The World of Data
Start with a simple question: what is data? Data is the recorded description or measurements of something in the real world. For example, a list of heights is data; that is, height is a measure of the distance between a person's head and their feet. The data is used to describe a unit of observation. In the case of these heights, a person is a unit of observation.
As you can imagine, there is a lot of data you can gather to describe a person—including their age, weight, and smoking preferences. One or more of these measurements used to describe a specific unit of observation is called a data point, and each measurement in a data point is called a variable (often referred to as a feature). When you have several data points together, you have a dataset. For example, you may have Person A, who is a 45-year-old smoker, and Person B, who is a 24-year-old non-smoker.
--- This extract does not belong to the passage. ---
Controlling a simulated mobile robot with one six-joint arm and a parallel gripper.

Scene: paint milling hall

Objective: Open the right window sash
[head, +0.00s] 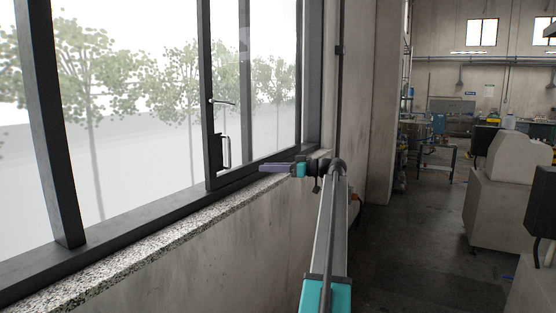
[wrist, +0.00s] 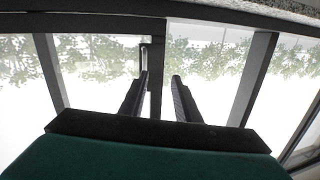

Here, age is a variable. The age of Person A is one measurement and the age of Person B is another. 45 and 24 are the values of measurement. A compilation of data points with measurements such as ages, weights, and smoking trends of various people is called a dataset.
Types of Data
Data can be broken down into three main categories: structured, semi-structured, and unstructured.
Structured data has an atomic definition for all the variables, such as the data type, value range, and meaning for values. In many cases, even the order of variables is clearly defined and strictly enforced. For example, the record of a student in a school registration card contains an identification number, name, and date of birth, each with a clear meaning and stored in order.
Unstructured data, on the other hand, does not have a definition as clear as structured data, and thus is harder to extract and parse. It may be some binary blob that comes from electronic devices, such as video and audio files. It may also be a collection of natural input tokens (words, emojis), such as social network posts and human speech.
Semi-structured data usually does not have a pre-defined format and meaning, but each of its measurement values is tagged with the definition of that measurement. For example, all houses have an address. But some may have a basement, or a garage, or both. It is also possible that owners may add upgrades that cannot be expected at the time when this house's information is recorded. All components in this data have clear definitions, but it is difficult to come up with a pre-defined list for all the possible variables, especially for the variables that may come up in the future. Thus, this house data is semi-structured.